Euler's identity in matrix form

Question

I assume everyone is familiar with the famous mathematical identity due to L. Euler:

$$ e^{i \, \pi} + 1 = 0,$$ where $i^2 = -1$ and $e$ is the base of natural logarithms. I was wondering if this identity can be extended in a natural way to squared matrices as follows:

$$ e^{i \, \mathbf{\Pi}} + \mathbf{I} = \mathbf{0}, $$ where $\mathbf{\Pi} = \pi \, \mathbf{I}$, $\mathbf{I}$ is the $n\times n$ identity matrix, $\mathbf{0}$ is the $n\times n$ null matrix and now $e^\square$ stands for matrix exponentiation. I was able to check this identity for some small values of $n$, i.e., 2, 4, 10, etc. with the help of Mathematica. Is applying the definition of matrix exponential the way to prove this identity? Indeed, the identity tells us:

$$ \sum_{t=0}^\infty \frac{(i \pi \, \mathbf{I})^t}{t!} + \mathbf{I} = \mathbf{I} \sum_{t=0}^\infty \frac{(i \pi )^t}{t!} + \mathbf{I} = e^{i \pi} \mathbf{I} + \mathbf{I} = (e^{i \pi} + 1) \, \mathbf{I} = 0 \, \mathbf{I} = \mathbf{0},$$ where I have made use of: $\mathbf{I}^k = \mathbf{I}$, $k \in \mathbb{N} \cup \{0\}$, the definition of $e^x$ and the distributive property of matrix multiplication. Is my approach correct? Furthermore, has it any application?

Cheers!

Answer 1

Perhaps more interesting, in the matrix context, is that if you look at $2 \times 2 $ matrices of the form $$ \begin{bmatrix} a & -b \\ b & a \end{bmatrix} $$ then they are in 1-1 correspondence with complex numbers, where $a + b\mathbf i$ corresponds to the matrix I've just written. Furthermore, addition of complex numbers and addition of matrices match under this correspondence, and so do multiplication of complex numbers and matrix multiplication. In other words, you could simply declare that this set of matrices is $\mathbf C$, since it has all the properties that $\mathbf C$ is supposed to have.

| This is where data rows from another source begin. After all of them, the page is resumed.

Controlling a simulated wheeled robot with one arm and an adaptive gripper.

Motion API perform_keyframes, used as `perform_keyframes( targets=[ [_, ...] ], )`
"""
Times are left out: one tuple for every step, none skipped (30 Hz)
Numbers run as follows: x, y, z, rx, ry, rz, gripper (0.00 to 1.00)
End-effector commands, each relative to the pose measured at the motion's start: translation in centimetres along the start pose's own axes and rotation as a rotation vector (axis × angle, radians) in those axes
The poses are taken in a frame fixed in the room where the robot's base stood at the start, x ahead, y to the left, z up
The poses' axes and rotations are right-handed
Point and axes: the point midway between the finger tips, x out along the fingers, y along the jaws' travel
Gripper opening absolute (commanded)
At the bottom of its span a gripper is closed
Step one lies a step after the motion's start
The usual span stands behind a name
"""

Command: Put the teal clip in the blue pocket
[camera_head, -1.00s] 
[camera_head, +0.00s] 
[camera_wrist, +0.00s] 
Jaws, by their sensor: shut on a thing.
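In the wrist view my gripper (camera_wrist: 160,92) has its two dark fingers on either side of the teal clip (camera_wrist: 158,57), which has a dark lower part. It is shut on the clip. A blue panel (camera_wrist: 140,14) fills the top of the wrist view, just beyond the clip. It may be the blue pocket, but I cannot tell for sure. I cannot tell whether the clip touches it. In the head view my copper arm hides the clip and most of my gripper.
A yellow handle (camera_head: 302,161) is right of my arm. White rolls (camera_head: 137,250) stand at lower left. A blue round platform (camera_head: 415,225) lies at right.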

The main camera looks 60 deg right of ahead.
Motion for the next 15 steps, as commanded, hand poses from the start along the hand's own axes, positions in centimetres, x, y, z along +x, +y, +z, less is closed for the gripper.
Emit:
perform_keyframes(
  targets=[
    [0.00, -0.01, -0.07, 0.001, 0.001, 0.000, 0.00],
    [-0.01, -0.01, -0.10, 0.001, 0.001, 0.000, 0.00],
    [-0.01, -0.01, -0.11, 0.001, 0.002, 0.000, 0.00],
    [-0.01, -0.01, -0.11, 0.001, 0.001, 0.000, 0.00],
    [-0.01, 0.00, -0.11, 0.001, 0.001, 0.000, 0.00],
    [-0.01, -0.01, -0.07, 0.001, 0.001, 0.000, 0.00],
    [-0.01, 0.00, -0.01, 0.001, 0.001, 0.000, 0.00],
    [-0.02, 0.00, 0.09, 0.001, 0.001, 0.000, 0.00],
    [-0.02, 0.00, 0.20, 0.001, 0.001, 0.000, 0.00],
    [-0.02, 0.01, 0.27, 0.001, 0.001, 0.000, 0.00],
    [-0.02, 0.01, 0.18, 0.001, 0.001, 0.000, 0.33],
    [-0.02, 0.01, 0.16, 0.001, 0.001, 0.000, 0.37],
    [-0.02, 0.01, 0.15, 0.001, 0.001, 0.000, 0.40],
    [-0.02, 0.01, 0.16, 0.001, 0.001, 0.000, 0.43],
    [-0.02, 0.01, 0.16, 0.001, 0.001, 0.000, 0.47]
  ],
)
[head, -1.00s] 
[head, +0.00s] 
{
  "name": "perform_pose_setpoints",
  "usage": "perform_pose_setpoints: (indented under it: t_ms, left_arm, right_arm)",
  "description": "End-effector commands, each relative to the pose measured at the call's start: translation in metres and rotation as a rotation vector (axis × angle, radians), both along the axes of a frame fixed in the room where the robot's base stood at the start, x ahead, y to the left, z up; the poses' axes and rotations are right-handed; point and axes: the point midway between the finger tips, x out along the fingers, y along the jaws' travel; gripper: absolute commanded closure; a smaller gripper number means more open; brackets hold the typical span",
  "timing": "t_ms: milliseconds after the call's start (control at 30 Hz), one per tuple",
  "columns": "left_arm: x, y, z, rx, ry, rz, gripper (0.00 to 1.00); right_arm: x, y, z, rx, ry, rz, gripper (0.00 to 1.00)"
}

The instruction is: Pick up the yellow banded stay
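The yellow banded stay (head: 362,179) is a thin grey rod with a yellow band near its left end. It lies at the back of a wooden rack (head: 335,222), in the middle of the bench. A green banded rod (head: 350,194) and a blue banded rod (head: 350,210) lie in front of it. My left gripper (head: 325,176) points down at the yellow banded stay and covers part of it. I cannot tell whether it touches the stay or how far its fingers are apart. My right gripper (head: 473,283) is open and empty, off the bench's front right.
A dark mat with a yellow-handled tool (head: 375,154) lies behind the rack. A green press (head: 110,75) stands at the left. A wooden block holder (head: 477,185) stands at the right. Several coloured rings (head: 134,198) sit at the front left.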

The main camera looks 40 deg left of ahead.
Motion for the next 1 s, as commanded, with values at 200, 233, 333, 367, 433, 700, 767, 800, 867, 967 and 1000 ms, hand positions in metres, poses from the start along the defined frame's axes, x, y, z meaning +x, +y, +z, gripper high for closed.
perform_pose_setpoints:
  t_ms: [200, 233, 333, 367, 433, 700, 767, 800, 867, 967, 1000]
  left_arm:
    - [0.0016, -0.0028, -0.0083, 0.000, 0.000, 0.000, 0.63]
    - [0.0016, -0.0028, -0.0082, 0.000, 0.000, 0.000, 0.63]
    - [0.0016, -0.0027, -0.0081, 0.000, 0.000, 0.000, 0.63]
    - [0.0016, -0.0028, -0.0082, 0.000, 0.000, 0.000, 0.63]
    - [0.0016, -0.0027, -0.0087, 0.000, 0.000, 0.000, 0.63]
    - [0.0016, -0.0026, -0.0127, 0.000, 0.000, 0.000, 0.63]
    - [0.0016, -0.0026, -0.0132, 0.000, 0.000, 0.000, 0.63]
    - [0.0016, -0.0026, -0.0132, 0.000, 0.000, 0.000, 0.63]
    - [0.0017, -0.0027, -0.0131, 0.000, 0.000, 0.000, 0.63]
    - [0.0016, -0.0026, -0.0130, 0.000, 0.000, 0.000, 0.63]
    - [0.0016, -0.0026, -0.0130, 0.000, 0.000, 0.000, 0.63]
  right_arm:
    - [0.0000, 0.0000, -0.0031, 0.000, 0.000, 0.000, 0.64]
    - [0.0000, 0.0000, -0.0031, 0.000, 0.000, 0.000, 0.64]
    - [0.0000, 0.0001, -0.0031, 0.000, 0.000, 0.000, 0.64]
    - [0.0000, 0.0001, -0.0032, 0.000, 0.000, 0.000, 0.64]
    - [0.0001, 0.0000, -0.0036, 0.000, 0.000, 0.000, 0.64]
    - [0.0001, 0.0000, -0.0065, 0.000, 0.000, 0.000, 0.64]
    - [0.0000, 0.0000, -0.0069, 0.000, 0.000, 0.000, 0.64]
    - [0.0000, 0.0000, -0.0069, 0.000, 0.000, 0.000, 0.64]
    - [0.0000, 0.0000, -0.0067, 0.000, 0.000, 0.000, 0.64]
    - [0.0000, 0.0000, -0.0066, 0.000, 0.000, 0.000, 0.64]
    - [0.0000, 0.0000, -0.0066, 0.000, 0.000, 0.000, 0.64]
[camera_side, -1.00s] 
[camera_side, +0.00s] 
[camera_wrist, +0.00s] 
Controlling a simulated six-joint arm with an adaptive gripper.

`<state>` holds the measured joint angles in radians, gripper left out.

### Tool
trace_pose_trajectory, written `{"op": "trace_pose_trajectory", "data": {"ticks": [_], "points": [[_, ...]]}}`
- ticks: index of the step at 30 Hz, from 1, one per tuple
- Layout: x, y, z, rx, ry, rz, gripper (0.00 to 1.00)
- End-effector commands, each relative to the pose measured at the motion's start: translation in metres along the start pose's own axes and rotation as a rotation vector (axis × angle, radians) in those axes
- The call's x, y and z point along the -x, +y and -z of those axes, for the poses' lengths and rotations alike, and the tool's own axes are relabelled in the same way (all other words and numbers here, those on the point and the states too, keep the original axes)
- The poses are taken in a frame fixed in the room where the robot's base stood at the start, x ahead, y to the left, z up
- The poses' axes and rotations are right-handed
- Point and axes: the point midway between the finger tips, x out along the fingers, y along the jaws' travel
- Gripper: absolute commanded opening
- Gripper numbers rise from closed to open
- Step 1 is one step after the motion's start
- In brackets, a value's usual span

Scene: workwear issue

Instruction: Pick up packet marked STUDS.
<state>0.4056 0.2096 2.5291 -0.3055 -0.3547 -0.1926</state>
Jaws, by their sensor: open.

The nice thing is that the element $\mathbf i \in \mathbf C$ corresponds to the matrix $$ \mathbf {M_i} = \begin{bmatrix} 0 & -1 \\ 1 & 0 \end{bmatrix} $$ (whose square is, indeed, the negative identity). You can then use matrix exponential to verify that $$\exp(\pi \mathbf {M_i}) = -\mathbf I,$$ as you'd expect, and this might be regarded as a kind of proof of Euler's identity.

Answer 2

The rotation matrix in $\mathbb{R}^2$ can be written as \begin{equation} R(\theta)=\left(\begin{matrix} \cos\theta & -\sin\theta \\ \sin\theta & \cos\theta\\ \end{matrix}\right)=\cos\theta \left(\begin{matrix} 1 & 0 \\ 0 & 1\\ \end{matrix}\right)+\sin\theta\left(\begin{matrix} 0 & -1\\ 1 & 0\\ \end{matrix}\right). \end{equation} If we denote \begin{equation} I=\left(\begin{matrix} 1 & 0\\ 0 & 1\\ \end{matrix}\right),~\mathbb{I}=\left(\begin{matrix} 0 & -1\\ 1 & 0\\ \end{matrix}\right), \end{equation} it is easy to check that $$I^2=I, I\mathbb{I}=\mathbb{I}I=\mathbb{I}, \mathbb{I}^2=-I,$$ and

\begin{eqnarray} e^{\mathbb{I}θ}&=&I+\mathbb{I}θ+\frac{1}{2!}(\mathbb{I}θ)^2+\frac{1}{3!}(\mathbb{I}θ)^3+\frac{1}{4!}(\mathbb{I}θ)^4+\frac{1}{5!}(\mathbb{I}θ)^5+\ldots\\ &=&\left(1-\frac{1}{2!}θ^2+\frac{1}{4!}θ^4-\ldots\right)I+\left(θ-\frac{1}{3!}θ^3+\frac{1}{5!}θ^5+\ldots\right)\mathbb{I}\\ &=&\cos\theta I+\sin\theta\mathbb{I} \end{eqnarray} or, $$e^{\mathbb{I}θ}=R(\theta).$$

Text Reference

Stillwell, J. Naive Lie Theory, Undergraduate Texts in Mathematics, Springer, 2008.

Answer 3

Yes, this matrix exponential analogue is exactly correct, and it verifies that $e^{i\pi}+1=0$, in this matrix setting, but it is not in itself an axiomatic proof of $e^{i\Pi}+I=0$.

I.e. it is correct, but it relies entirely on the fact that $e^{i\pi}+1=0$.

Very interesting and nice result though!